The most popular bicycle transportation measurement system in the country is hopelessly skewed toward a niche activity.

We refer, of course, to the U.S. Census.

The niche activity: going to work.

Most Americans have jobs, of course. But going to and from work, which is the only bicycle activity the Census measures across the United States, accounts for less than 20 percent of our trips. Huge swaths of the population, including many of those with the most to gain from biking (the old, the young, the broke), don't have jobs at all.

What's more, our commutes tend to be the longest trips we take on a regular basis, which puts bicycling out of reach for millions of Americans. Census statistics provide a useful clue about which cities are doing biking right, but a flawed one — especially for the less intensely motivated bike users that U.S. cities have been redesigning their streets to serve.

A 10-month-old computer chip for the Apple iPhone may already be creating a better alternative.

The M7, a chip introduced last year that lets users gather data about their movements even while their smartphones are asleep, is the hardware behind Human, an activity-tracking mobile app that made a splash this month by using its users' movement speed to create maps of walking, biking, running and motor vehicle transport in 30 cities around the world.

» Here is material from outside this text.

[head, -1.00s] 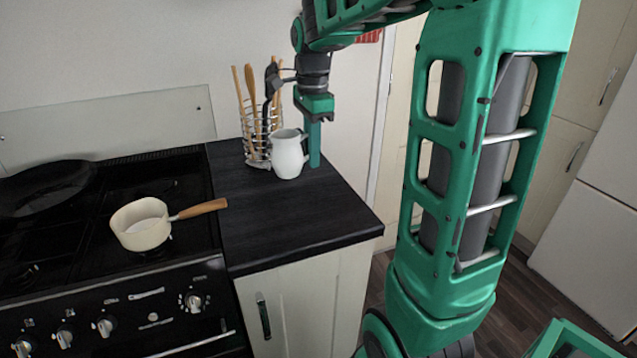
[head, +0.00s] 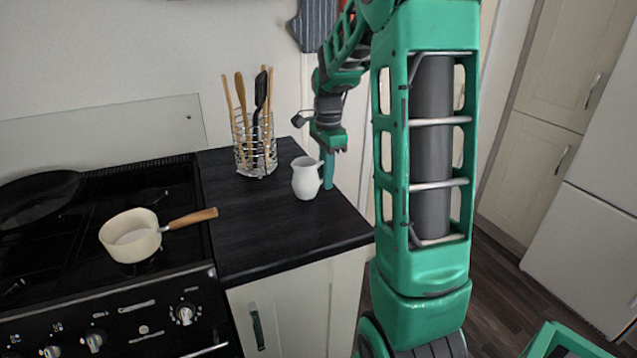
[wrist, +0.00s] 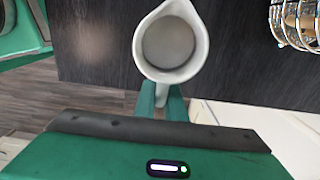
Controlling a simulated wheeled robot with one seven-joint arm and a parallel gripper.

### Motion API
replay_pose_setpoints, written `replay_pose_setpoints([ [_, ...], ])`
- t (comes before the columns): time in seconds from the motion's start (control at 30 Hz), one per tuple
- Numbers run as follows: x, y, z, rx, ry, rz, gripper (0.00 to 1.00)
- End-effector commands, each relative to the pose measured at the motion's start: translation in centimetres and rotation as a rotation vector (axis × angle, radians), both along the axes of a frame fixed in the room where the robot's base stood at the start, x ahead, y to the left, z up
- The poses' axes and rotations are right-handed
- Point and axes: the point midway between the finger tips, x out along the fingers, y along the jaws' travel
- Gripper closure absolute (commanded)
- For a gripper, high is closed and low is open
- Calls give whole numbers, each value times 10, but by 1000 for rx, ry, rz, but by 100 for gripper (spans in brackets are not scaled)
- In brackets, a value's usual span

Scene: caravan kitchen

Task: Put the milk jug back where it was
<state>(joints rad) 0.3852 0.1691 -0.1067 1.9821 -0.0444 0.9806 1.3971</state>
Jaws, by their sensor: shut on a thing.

A way to track mode share and route choice the moment a project opens

Human's maps are certainly pretty. But for traffic engineers like the City of Austin's Nathan Wilkes, they're the tip of the iceberg.

If the users of apps like Human can provide just a few demographic indicators, Wilkes says, planners would be able to compensate for underrepresented groups and calculate not only how a city's transportation choices are shifting in real time, but which streets people are choosing.

"It doesn't seem like a far stretch to be able to have monthly updates to the heat maps to the point where we could see, 'Oh, we just installed the cycle track on this facility: This is month one, month two, month three, month four,'" said Wilkes, the city's lead bikeway planner and designer.

Unlike Strava, a similar service popular among very athletic bike users, Wilkes says Human's data "seems way more balanced." And just as importantly, it also tracks people while they're driving, walking, or riding a bus.

"It's stuff that normal people do all the time," he said. "If you're shopping in the grocery store and you walk around for 20 minutes, that's 20 minutes of walking."

Demographic corrections will be needed

Wilkes hopes that in the next few years, academics will be able to work out mathematical models that oversample groups — older people, for example, or poorer ones — who might be less likely to use Human and other voluntary, "always-on" self-tracking apps. Their models could be tested by constantly comparing them to traditional on-the-ground bike counts.

"I have a colleague here who is just starting his Ph.D. in transportation planning, and he's going to do his thesis work on looking at this type of data and adjusting it for skew," Wilkes said.

Once that's in place, Wilkes said, cities might start urging their citizens to download a free app that gives planners data about their movements.

"You give some battery life on your phone, and we get much better data as how we can improve our cities," Wilkes said.